Ultimately, members say the bill was able to attract GOP lawmakers from across the ideological spectrum (the one member who voted against Ryan for speaker –– Kentucky’s Thomas Massie — has even said he supports the bill) in part because the optics of tax cuts were always more politically palatable than the optics of taking away people’s insurance in an Obamacare repeal bill.
“This is what Republicans do. We cut taxes,” said Rep. Mike Simpson, a Republican from Idaho. “Health care was a new arena for us.”
Behind the scenes, one Republican leadership aide told CNN that the whip team turned around their work in a mere two days after gauging there was plenty of support for the legislation they were preparing to put on the floor.

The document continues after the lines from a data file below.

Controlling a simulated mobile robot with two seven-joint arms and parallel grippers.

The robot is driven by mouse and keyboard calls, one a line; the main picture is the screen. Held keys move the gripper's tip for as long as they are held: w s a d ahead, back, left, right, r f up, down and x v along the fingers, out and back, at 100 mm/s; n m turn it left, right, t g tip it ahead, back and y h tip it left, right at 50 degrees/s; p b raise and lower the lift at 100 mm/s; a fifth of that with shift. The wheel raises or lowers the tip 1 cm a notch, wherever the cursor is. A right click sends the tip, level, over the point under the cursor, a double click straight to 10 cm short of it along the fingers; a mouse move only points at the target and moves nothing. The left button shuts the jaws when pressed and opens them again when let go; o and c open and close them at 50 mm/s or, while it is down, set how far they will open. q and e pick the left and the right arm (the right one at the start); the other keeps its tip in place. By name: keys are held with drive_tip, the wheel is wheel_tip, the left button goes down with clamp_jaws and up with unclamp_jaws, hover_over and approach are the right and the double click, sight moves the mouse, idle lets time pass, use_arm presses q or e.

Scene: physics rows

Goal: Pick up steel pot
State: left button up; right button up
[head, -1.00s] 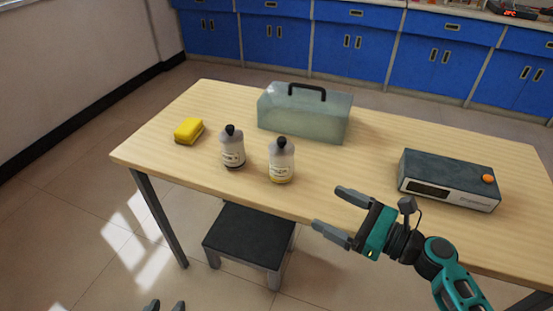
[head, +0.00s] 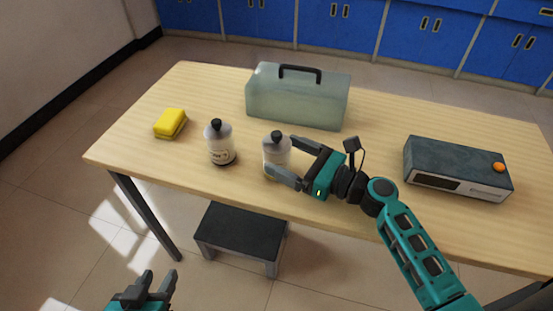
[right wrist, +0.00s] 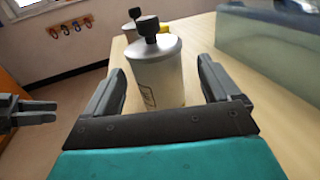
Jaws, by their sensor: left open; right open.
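No steel pot can be made out in either view. Two grey bottles with black caps stand upright on the table: a left bottle (head: 220,148) and a right bottle (head: 276,146). My right gripper (head: 281,156) is open, with its fingers at either side of the right bottle. In the right wrist view the right bottle (right wrist: 157,75) stands between the open fingers, with a gap on both sides. My left gripper (head: 160,281) is open and empty, low at the bottom left, in front of the table.
The wooden table (head: 330,160) also holds a yellow sponge (head: 170,122) at the left, a translucent case with a black handle (head: 298,97) at the back and a dark box with an orange knob (head: 458,167) at the right. A black-topped stool (head: 240,230) stands at the table's front.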

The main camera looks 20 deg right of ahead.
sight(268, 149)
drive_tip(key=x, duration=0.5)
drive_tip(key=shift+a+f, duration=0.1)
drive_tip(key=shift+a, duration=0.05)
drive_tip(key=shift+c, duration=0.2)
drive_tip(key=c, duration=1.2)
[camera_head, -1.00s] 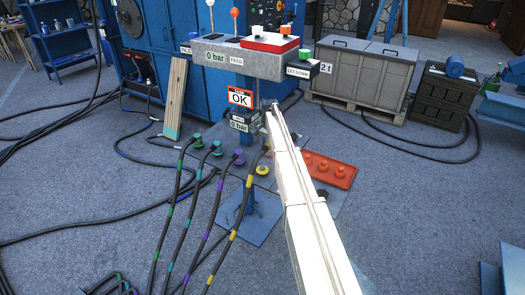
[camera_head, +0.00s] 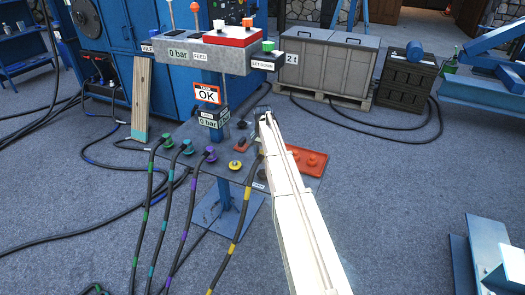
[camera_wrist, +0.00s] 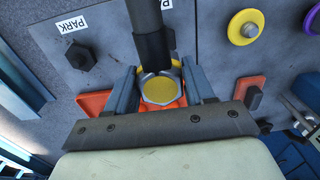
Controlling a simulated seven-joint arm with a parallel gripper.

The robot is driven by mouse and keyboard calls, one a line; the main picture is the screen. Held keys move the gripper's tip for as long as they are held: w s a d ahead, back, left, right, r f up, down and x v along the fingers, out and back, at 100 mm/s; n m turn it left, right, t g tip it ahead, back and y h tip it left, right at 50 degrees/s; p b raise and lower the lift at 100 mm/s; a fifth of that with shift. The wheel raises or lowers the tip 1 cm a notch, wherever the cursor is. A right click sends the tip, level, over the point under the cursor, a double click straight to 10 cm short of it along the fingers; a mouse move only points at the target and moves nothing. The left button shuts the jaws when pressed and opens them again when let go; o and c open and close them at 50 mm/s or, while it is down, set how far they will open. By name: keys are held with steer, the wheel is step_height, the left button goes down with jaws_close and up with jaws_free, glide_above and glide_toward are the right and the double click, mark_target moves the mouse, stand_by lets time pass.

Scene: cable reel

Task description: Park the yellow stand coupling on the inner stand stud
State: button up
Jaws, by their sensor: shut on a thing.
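In the wrist view, the yellow stand coupling (camera_wrist: 159,91), with a metal hex rim, sits between the two fingers of my gripper (camera_wrist: 160,70), which is shut on it. Its black hose (camera_wrist: 147,20) runs up out of the picture. A dark hex stud (camera_wrist: 80,55) stands left of the gripper beside a PARK label (camera_wrist: 72,27). A second PARK label (camera_wrist: 166,4) shows partly behind the hose; any stud there is hidden. In the head view, my gripper (camera_head: 264,113) is over the stand plate's right part, and my arm hides the coupling.
A yellow round fitting (camera_head: 235,165) sits on the plate, right of the purple coupling (camera_head: 210,154). Green and teal couplings are further left. An orange tray (camera_head: 316,160) is partly behind my arm. The yellow-banded hose (camera_head: 237,233) hangs off the front. The valve box (camera_head: 210,55) rises behind.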

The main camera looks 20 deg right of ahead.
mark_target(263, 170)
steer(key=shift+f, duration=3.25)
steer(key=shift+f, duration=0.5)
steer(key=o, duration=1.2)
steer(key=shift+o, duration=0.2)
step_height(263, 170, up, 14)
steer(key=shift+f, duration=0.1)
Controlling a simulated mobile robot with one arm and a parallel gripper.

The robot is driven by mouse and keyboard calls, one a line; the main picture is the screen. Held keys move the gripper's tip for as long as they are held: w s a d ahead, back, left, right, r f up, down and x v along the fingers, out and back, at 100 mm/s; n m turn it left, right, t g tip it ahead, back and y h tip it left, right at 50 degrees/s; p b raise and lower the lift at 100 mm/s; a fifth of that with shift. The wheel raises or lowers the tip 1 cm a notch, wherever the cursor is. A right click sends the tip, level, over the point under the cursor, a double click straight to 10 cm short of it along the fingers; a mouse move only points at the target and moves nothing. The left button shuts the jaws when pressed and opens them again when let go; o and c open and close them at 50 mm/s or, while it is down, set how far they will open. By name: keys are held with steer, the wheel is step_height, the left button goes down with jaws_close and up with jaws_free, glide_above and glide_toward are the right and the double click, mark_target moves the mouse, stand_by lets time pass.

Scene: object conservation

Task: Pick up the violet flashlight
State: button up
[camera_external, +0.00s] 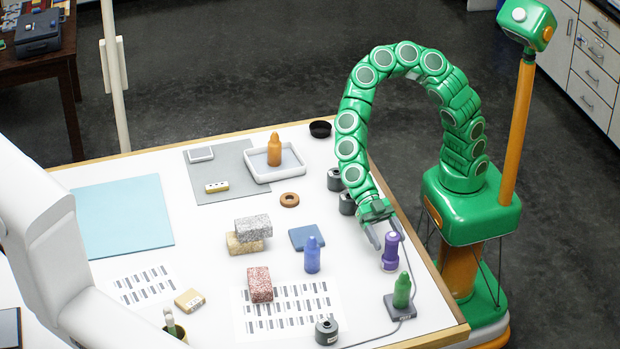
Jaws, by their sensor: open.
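The violet flashlight (391,254) stands upright near the right edge of the white table, with a pale ring around its foot. My gripper (385,233) at the end of the green arm points down at it. The jaws are open, one finger to the left of the flashlight's top and one at its upper right. I cannot tell from this angle whether the flashlight's top is between the fingers or whether they touch it.
A blue flashlight-like object (312,256) stands to the left. A green one (402,292) stands on a dark corded pad (400,309) in front. Dark cylinders (347,203) stand behind my gripper. An orange one (274,150) stands in a tray (292,172). Stone blocks (260,285) lie mid-table.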

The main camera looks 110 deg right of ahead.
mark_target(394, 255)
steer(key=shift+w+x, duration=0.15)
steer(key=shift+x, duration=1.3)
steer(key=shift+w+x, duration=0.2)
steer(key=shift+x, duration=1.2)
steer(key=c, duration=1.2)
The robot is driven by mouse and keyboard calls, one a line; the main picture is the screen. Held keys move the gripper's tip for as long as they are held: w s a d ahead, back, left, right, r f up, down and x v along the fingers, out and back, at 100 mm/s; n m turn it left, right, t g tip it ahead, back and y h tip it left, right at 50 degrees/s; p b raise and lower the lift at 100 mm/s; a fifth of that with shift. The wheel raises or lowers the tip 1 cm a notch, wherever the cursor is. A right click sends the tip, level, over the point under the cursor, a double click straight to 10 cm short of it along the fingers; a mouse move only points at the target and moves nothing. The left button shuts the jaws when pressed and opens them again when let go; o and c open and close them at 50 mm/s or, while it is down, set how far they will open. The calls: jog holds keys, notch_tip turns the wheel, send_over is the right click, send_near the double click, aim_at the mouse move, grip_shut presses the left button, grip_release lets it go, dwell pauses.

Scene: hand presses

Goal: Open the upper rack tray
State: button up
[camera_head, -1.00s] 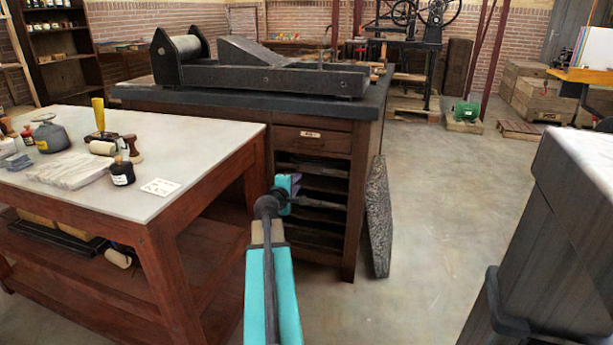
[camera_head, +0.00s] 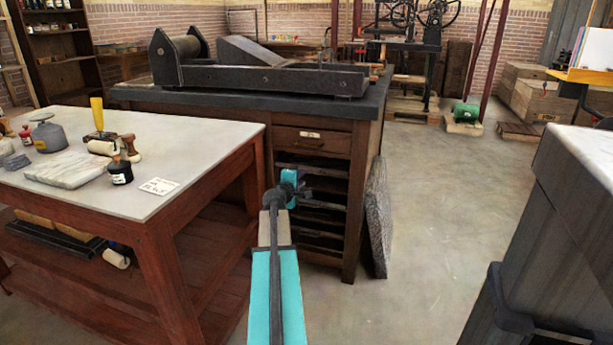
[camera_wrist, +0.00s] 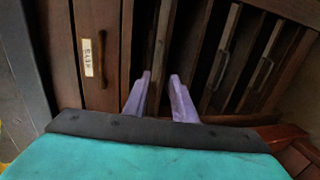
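The dark wooden cabinet holds a rack of several flat trays below a labelled drawer. The upper rack tray (camera_head: 315,172) is the first slat under that drawer, partly hidden by my gripper in the head view. In the wrist view the rack appears turned sideways, and the upper tray's front edge (camera_wrist: 162,45) runs up the picture, right of the drawer. My gripper (camera_wrist: 160,78) has two purple fingers standing apart, with the tray edge in line with the gap between them. I cannot tell whether they touch it. In the head view my gripper (camera_head: 301,186) is at the cabinet front.
The labelled drawer (camera_head: 311,143) is shut. A proofing press (camera_head: 270,78) stands on the cabinet. A table (camera_head: 225,135) with inks and rollers is close on the left. A stone slab (camera_head: 376,220) leans on the cabinet's right side.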

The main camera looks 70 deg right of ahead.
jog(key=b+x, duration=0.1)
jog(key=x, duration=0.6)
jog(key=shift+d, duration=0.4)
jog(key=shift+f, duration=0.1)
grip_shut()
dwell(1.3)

“We have worked really closely with individual members to ensure they have the info and data they need as far as how this affects their districts, and have been really pleased with those conversations, so we are very happy with where we are and looking forward to a good vote,” the aide said. “Members are very focused on getting this done, and the conference is really unified.”

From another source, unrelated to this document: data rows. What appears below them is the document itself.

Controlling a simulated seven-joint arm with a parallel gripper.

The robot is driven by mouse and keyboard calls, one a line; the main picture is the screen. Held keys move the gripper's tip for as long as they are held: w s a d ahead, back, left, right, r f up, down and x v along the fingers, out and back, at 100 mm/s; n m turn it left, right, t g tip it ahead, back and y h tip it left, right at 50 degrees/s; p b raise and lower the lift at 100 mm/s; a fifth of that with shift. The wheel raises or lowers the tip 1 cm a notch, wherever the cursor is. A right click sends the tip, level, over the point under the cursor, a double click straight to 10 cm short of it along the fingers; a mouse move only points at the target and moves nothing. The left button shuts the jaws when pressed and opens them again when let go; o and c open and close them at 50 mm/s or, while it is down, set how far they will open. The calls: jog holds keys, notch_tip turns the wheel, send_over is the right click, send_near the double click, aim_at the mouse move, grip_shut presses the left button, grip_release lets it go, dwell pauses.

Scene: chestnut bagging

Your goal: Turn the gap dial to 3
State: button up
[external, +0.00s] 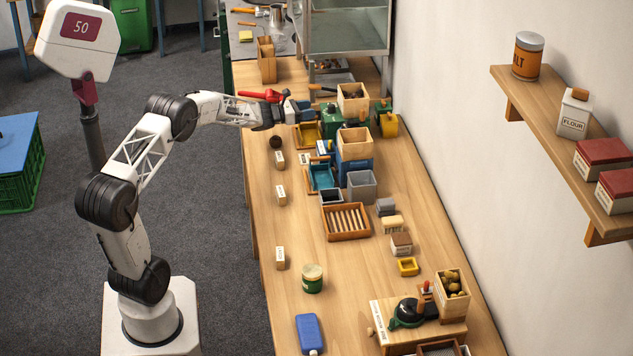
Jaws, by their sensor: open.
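My gripper (290,112) is over the far part of the bench, at the left side of the green machine (334,122) with a wooden hopper. It is small in the picture, and its jaws look empty and apart. A blue machine (357,168) with a wooden hopper stands nearer, with a teal tray (321,177) at its left. I cannot make out a gap dial or its numbers on either machine. The gripper and arm end hide part of the area by the green machine. Whether the gripper touches anything there is unclear.
A yellow tray (307,135) lies just below my gripper. A grey bin (362,186) and a wooden tray of rolls (347,222) stand nearer. A green-based device with a black top (407,312) is at the near end.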

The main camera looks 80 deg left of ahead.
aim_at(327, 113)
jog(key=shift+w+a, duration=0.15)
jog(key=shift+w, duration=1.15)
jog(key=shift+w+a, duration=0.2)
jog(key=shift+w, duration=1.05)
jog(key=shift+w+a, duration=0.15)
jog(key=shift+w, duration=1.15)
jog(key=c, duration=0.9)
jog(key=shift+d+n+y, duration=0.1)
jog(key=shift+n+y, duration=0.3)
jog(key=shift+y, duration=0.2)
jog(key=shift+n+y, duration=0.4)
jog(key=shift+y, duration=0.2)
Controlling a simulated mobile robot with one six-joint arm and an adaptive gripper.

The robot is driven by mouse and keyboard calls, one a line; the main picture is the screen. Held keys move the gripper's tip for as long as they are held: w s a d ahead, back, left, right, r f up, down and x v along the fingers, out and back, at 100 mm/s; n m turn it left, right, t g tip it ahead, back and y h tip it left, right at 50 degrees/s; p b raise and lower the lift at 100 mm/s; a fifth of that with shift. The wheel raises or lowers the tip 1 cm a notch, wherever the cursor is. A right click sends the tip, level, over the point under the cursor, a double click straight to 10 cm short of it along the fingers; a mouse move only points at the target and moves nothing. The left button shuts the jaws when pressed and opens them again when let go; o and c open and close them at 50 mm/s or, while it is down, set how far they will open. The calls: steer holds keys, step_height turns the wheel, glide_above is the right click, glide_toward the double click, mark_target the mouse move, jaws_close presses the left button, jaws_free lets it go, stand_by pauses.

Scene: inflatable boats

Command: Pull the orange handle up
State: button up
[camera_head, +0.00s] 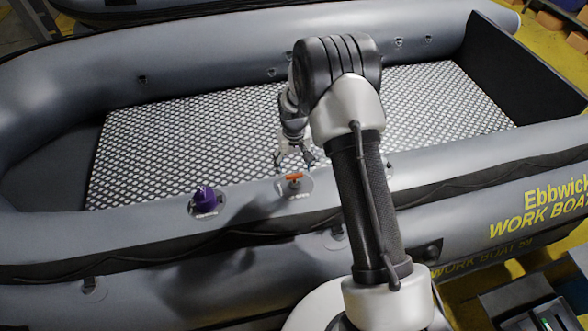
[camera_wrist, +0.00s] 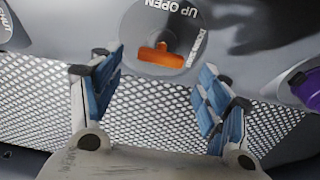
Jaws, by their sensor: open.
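The orange handle (camera_head: 293,178) is a small T-shaped piece on a round grey plate on top of the near boat tube. In the wrist view the orange handle (camera_wrist: 161,56) lies on its plate (camera_wrist: 165,18), which bears the words "UP OPEN" and, at its lower right, smaller lettering I cannot read with certainty. My gripper (camera_head: 294,162) is just beyond the handle, over the boat's inner side. In the wrist view my gripper (camera_wrist: 160,88) is open, its blue-padded fingers left and right of the handle, with nothing between them. The fingers appear apart from the handle.
A purple cap (camera_head: 205,198) sits on the same tube to the left; it shows at the right edge of the wrist view (camera_wrist: 306,88). The grey tube (camera_head: 130,240) runs along the front. The patterned floor (camera_head: 180,145) inside the boat is clear.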

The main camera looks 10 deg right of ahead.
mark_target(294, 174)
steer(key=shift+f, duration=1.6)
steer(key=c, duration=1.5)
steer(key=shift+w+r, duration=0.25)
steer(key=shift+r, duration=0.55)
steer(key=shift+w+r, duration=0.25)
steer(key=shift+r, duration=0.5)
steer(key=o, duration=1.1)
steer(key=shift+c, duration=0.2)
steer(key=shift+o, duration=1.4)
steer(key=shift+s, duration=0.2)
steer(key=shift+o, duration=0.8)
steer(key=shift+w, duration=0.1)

House GOP Whip Steve Scalise was confident Wednesday evening, telling CNN’s Phil Mattingly, “I know the House is going to pass this bill. I’m one of those people who believes failure is not an option.”
Things across the Capitol are also looking a bit more up in the air. On Wednesday, Sen. Ron Johnson of Wisconsin announced he was a “no” on the current Senate tax bill, giving Majority Leader Mitch McConnell of Kentucky wiggle room to lose just one more member of his conference.
Republican House members aren’t planning any White House Rose Garden ceremonies to celebrate their win with the President just yet, noting that the meeting with Trump on tax reform was specifically scheduled before the floor vote.
“You haven’t seen the party hats and the kazoos,” Walker joked Wednesday night ahead of the vote. “We know this is not done yet.”